Stated goal:
Only a number is required: how many lines of the material contain the word "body"?

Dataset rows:

____

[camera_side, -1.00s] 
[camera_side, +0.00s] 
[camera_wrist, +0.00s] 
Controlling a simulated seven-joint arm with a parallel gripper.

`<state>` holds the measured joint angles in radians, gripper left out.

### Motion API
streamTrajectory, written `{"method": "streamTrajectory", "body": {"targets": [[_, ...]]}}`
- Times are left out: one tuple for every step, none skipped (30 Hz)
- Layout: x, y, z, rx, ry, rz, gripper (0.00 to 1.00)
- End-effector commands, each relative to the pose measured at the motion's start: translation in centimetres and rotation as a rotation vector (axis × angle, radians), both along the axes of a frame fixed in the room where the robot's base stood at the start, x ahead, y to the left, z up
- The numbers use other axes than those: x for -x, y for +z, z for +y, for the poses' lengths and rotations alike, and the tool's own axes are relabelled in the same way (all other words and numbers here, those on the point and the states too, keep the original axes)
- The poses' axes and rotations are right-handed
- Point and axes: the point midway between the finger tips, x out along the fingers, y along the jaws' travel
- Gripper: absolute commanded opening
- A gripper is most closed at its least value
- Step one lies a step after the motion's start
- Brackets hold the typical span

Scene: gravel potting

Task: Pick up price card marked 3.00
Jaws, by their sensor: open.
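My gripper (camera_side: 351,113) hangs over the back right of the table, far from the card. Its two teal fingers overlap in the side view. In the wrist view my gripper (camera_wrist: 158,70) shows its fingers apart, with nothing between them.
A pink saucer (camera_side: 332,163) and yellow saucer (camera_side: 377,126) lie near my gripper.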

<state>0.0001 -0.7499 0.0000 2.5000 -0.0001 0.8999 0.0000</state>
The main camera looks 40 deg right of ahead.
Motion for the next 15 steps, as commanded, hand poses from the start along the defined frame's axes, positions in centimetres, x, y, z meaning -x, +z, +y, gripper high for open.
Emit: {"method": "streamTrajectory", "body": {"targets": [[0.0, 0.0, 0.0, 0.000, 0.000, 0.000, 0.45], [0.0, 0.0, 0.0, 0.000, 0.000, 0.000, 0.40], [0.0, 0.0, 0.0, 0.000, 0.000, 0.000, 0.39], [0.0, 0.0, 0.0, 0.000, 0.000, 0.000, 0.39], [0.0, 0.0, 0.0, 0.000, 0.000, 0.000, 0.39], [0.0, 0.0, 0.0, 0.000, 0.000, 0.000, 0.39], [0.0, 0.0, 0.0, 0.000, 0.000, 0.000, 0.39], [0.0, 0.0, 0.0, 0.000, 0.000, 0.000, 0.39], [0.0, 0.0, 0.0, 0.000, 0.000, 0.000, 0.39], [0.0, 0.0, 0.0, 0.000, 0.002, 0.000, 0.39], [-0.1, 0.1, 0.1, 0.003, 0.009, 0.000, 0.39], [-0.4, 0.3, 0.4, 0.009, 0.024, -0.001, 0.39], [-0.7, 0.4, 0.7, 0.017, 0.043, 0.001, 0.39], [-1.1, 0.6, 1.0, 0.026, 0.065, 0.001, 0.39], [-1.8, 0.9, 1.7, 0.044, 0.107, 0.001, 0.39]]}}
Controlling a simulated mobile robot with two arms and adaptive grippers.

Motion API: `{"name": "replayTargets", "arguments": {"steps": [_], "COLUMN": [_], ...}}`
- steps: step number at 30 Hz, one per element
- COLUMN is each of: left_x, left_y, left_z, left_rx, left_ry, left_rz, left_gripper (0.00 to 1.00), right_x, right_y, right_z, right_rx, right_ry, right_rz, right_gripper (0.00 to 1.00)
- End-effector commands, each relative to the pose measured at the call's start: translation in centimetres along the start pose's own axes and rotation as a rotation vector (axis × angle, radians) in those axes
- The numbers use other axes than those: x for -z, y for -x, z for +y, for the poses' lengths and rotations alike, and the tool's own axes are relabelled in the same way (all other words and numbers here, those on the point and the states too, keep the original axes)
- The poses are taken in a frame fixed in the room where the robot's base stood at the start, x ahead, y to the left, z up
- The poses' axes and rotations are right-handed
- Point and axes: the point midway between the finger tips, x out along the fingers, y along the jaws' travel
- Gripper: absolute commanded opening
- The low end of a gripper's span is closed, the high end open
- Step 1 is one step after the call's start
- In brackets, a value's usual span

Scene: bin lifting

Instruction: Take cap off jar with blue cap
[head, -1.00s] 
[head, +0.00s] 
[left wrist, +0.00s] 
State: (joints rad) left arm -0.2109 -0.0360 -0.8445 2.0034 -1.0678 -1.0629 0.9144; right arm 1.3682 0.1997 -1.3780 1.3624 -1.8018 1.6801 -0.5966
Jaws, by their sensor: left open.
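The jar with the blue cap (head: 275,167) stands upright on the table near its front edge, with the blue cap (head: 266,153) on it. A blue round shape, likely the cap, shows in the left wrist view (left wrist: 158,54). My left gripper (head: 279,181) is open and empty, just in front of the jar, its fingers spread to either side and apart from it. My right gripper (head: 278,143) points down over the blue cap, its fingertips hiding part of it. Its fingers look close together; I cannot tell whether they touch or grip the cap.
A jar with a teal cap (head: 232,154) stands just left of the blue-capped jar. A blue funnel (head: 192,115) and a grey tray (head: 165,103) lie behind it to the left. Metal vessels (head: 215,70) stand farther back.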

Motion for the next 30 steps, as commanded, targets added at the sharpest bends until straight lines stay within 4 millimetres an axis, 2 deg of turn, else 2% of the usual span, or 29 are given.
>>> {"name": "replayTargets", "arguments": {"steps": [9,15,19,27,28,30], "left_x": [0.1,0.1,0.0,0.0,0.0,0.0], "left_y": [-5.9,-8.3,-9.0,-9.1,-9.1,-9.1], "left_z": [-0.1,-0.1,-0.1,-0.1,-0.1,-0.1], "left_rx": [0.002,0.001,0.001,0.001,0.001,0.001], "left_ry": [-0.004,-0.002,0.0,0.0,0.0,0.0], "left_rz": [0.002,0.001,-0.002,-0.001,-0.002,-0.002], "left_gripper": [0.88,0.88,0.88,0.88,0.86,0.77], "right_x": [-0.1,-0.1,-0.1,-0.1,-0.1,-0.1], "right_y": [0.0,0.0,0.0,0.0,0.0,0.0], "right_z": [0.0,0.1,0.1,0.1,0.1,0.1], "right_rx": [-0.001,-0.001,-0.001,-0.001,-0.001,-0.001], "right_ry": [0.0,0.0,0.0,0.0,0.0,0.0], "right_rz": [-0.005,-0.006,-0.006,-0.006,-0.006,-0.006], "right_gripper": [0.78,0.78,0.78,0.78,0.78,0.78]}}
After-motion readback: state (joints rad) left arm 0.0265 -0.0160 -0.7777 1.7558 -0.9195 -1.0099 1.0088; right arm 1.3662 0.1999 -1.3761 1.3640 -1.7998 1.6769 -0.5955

____

Result:
2